Aim:
Only the lines from the start of the data through the one containing "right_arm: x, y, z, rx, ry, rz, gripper" belong in your answer; return them exactly.

+++ Input records +++

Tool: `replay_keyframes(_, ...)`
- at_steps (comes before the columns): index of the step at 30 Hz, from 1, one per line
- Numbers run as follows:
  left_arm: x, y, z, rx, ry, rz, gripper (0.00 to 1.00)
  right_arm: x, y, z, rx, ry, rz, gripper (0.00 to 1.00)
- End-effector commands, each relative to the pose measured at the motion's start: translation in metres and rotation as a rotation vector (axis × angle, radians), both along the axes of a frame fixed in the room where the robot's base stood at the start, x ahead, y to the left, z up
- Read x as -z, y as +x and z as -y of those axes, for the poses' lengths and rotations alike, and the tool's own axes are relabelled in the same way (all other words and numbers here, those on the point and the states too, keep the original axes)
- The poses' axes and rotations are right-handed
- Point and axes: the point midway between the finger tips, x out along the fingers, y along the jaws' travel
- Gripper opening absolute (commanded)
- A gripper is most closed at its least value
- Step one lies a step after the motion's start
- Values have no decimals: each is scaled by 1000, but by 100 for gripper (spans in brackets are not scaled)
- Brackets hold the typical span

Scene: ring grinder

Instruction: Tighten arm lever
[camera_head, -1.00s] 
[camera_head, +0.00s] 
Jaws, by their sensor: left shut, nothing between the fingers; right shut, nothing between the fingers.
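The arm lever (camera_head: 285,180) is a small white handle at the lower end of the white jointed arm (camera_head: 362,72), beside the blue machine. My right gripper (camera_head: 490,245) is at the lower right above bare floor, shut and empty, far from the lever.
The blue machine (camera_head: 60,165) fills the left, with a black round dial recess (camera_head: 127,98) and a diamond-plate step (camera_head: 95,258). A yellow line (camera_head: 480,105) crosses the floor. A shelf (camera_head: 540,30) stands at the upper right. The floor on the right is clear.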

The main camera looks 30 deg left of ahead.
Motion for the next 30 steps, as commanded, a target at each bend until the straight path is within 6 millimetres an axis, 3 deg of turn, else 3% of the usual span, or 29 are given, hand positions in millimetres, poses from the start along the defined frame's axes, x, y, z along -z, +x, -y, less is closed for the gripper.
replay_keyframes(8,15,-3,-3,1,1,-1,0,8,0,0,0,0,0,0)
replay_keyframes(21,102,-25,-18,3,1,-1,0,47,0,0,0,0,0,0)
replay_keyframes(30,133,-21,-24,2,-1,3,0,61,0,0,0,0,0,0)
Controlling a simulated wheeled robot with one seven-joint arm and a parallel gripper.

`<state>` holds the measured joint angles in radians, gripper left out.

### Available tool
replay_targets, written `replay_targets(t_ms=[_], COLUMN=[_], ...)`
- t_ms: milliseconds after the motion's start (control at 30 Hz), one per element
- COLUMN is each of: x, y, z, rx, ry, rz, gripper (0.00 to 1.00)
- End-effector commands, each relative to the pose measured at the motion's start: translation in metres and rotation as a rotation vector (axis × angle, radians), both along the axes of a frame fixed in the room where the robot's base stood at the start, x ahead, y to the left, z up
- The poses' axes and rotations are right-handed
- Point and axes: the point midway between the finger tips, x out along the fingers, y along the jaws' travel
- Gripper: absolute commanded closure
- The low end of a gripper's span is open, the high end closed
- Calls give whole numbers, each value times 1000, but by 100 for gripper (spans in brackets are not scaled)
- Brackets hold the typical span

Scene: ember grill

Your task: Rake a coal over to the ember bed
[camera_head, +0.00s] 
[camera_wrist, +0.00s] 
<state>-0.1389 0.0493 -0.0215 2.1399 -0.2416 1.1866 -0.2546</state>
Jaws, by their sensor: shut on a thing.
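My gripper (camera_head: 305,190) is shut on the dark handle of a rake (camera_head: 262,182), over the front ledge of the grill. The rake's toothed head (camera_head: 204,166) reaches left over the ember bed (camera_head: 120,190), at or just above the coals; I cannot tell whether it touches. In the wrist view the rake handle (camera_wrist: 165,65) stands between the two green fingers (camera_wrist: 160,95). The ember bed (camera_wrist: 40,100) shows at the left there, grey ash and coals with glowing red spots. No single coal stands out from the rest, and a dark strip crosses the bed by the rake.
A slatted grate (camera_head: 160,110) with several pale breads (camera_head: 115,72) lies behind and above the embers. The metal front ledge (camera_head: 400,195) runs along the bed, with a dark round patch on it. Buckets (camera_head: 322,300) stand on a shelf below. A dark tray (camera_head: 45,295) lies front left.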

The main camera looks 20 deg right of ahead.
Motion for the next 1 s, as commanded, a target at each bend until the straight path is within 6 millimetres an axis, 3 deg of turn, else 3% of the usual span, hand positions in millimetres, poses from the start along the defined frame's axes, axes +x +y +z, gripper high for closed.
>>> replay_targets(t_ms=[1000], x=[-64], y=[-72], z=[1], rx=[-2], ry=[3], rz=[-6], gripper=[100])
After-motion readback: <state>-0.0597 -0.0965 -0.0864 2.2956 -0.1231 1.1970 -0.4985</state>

+++

Answer in full:
Tool: `replay_keyframes(_, ...)`
- at_steps (comes before the columns): index of the step at 30 Hz, from 1, one per line
- Numbers run as follows:
  left_arm: x, y, z, rx, ry, rz, gripper (0.00 to 1.00)
  right_arm: x, y, z, rx, ry, rz, gripper (0.00 to 1.00)

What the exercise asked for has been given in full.